## SUPPLIED INFORMATION
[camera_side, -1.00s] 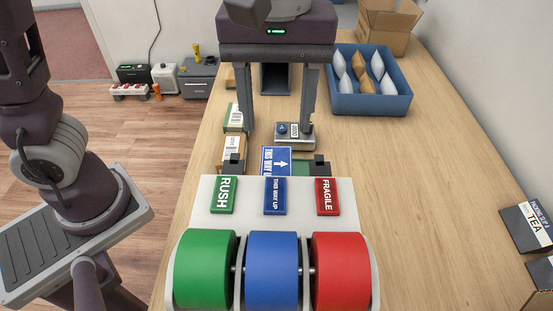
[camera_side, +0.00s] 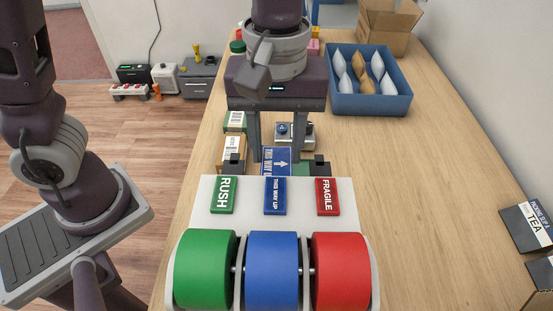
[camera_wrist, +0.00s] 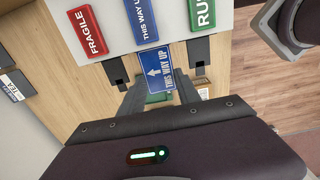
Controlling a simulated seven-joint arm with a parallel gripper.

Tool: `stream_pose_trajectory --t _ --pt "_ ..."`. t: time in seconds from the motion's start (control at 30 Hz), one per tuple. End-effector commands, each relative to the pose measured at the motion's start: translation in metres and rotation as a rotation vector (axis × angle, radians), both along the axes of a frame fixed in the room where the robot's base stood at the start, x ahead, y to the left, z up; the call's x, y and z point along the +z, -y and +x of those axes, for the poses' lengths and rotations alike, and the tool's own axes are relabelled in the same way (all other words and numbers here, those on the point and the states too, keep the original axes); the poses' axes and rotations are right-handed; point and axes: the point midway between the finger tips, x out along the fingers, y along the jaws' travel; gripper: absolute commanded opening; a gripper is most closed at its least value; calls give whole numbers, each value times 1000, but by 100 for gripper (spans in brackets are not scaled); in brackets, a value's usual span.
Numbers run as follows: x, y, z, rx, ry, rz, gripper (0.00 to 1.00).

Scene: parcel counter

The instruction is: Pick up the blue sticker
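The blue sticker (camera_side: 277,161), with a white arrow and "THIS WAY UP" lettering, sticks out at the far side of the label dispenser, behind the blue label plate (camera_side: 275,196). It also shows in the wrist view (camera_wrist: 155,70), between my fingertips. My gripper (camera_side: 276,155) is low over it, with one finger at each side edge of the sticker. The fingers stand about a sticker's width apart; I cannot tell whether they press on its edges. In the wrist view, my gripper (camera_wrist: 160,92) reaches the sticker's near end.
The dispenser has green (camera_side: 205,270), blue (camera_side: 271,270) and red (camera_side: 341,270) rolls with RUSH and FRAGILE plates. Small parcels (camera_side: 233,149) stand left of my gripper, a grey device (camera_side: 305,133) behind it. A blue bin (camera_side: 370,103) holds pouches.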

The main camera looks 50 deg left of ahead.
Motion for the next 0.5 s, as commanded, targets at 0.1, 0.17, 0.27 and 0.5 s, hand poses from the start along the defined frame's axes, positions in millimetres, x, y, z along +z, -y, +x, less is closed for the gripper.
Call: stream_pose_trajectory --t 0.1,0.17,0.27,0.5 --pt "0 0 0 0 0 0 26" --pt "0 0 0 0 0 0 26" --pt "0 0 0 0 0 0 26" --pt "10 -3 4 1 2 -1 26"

## TASK DIRECTIONS
Repeat the listing above from its first line through the line that contains "Controlling a simulated", both included, and nothing more. Drop the pictures.

## TASK RESPONSE
[camera_side, -1.00s] 
[camera_side, +0.00s] 
[camera_wrist, +0.00s] 
Controlling a simulated seven-joint arm with a parallel gripper.

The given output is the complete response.